- **Work instructions**
Take the entries below and print all of them exactly, please.

[Excerpt from a dataset]
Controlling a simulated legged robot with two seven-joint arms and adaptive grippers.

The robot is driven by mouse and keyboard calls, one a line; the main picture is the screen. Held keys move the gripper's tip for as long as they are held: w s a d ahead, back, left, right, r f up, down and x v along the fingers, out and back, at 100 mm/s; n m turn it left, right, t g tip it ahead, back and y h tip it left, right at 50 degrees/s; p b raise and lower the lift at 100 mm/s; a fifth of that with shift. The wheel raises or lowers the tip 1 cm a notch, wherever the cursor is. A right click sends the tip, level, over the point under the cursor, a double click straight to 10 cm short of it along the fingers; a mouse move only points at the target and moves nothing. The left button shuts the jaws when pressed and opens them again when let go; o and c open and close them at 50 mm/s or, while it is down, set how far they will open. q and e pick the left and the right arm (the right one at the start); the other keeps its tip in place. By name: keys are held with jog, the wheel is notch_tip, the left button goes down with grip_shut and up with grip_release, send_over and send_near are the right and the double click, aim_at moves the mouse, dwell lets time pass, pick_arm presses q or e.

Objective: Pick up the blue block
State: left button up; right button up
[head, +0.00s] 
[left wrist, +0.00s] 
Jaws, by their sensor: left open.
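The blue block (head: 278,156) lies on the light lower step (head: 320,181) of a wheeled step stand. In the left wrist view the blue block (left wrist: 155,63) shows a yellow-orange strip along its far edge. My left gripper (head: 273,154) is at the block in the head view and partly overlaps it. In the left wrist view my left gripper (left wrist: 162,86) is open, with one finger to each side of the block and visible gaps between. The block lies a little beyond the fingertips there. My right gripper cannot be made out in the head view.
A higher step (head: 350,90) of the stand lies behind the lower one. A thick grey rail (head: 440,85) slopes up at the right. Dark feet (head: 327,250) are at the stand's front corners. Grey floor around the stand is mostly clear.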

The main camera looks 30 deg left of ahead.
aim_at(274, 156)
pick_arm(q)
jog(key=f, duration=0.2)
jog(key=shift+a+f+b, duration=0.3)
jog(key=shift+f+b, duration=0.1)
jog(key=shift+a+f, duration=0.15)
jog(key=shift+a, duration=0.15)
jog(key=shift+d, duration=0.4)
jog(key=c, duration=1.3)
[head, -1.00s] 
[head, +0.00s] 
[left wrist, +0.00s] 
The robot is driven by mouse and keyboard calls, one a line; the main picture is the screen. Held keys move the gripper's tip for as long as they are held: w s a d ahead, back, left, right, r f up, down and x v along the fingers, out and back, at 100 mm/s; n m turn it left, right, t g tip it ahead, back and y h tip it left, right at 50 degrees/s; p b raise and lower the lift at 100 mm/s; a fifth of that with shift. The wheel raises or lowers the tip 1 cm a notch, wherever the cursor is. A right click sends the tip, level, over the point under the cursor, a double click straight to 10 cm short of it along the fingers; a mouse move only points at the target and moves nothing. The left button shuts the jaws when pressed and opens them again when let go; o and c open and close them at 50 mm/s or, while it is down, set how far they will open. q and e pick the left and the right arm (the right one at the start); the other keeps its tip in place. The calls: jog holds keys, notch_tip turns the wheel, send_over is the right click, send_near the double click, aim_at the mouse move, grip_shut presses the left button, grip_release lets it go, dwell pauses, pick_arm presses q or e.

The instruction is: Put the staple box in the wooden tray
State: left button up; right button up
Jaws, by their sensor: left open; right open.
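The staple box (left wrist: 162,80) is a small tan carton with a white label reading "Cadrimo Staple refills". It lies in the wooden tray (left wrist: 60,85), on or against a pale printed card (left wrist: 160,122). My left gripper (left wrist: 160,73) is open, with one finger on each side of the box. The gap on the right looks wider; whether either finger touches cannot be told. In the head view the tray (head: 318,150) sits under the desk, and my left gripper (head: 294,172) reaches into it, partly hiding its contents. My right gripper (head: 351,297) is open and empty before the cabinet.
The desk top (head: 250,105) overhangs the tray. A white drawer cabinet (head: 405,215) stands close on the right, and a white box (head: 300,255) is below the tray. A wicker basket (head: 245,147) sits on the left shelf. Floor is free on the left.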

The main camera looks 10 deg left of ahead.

- **Exercise answer**
Controlling a simulated legged robot with two seven-joint arms and adaptive grippers.

The robot is driven by mouse and keyboard calls, one a line; the main picture is the screen. Held keys move the gripper's tip for as long as they are held: w s a d ahead, back, left, right, r f up, down and x v along the fingers, out and back, at 100 mm/s; n m turn it left, right, t g tip it ahead, back and y h tip it left, right at 50 degrees/s; p b raise and lower the lift at 100 mm/s; a fifth of that with shift. The wheel raises or lowers the tip 1 cm a notch, wherever the cursor is. A right click sends the tip, level, over the point under the cursor, a double click straight to 10 cm short of it along the fingers; a mouse move only points at the target and moves nothing. The left button shuts the jaws when pressed and opens them again when let go; o and c open and close them at 50 mm/s or, while it is down, set how far they will open. q and e pick the left and the right arm (the right one at the start); the other keeps its tip in place. By name: keys are held with jog, the wheel is notch_tip, the left button goes down with grip_shut and up with grip_release, send_over and send_near are the right and the double click, aim_at moves the mouse, dwell lets time pass, pick_arm presses q or e.

Objective: Pick up the blue block
State: left button up; right button up
[head, +0.00s] 
[left wrist, +0.00s] 
Jaws, by their sensor: left open.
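The blue block (head: 278,156) lies on the light lower step (head: 320,181) of a wheeled step stand. In the left wrist view the blue block (left wrist: 155,63) shows a yellow-orange strip along its far edge. My left gripper (head: 273,154) is at the block in the head view and partly overlaps it. In the left wrist view my left gripper (left wrist: 162,86) is open, with one finger to each side of the block and visible gaps between. The block lies a little beyond the fingertips there. My right gripper cannot be made out in the head view.
A higher step (head: 350,90) of the stand lies behind the lower one. A thick grey rail (head: 440,85) slopes up at the right. Dark feet (head: 327,250) are at the stand's front corners. Grey floor around the stand is mostly clear.

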The main camera looks 30 deg left of ahead.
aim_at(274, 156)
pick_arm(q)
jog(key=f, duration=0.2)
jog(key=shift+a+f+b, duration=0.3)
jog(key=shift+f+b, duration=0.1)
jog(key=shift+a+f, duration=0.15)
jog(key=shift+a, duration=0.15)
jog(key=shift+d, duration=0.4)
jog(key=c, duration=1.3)
[head, -1.00s] 
[head, +0.00s] 
[left wrist, +0.00s] 
The robot is driven by mouse and keyboard calls, one a line; the main picture is the screen. Held keys move the gripper's tip for as long as they are held: w s a d ahead, back, left, right, r f up, down and x v along the fingers, out and back, at 100 mm/s; n m turn it left, right, t g tip it ahead, back and y h tip it left, right at 50 degrees/s; p b raise and lower the lift at 100 mm/s; a fifth of that with shift. The wheel raises or lowers the tip 1 cm a notch, wherever the cursor is. A right click sends the tip, level, over the point under the cursor, a double click straight to 10 cm short of it along the fingers; a mouse move only points at the target and moves nothing. The left button shuts the jaws when pressed and opens them again when let go; o and c open and close them at 50 mm/s or, while it is down, set how far they will open. q and e pick the left and the right arm (the right one at the start); the other keeps its tip in place. The calls: jog holds keys, notch_tip turns the wheel, send_over is the right click, send_near the double click, aim_at the mouse move, grip_shut presses the left button, grip_release lets it go, dwell pauses, pick_arm presses q or e.

The instruction is: Put the staple box in the wooden tray
State: left button up; right button up
Jaws, by their sensor: left open; right open.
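The staple box (left wrist: 162,80) is a small tan carton with a white label reading "Cadrimo Staple refills". It lies in the wooden tray (left wrist: 60,85), on or against a pale printed card (left wrist: 160,122). My left gripper (left wrist: 160,73) is open, with one finger on each side of the box. The gap on the right looks wider; whether either finger touches cannot be told. In the head view the tray (head: 318,150) sits under the desk, and my left gripper (head: 294,172) reaches into it, partly hiding its contents. My right gripper (head: 351,297) is open and empty before the cabinet.
The desk top (head: 250,105) overhangs the tray. A white drawer cabinet (head: 405,215) stands close on the right, and a white box (head: 300,255) is below the tray. A wicker basket (head: 245,147) sits on the left shelf. Floor is free on the left.

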The main camera looks 10 deg left of ahead.

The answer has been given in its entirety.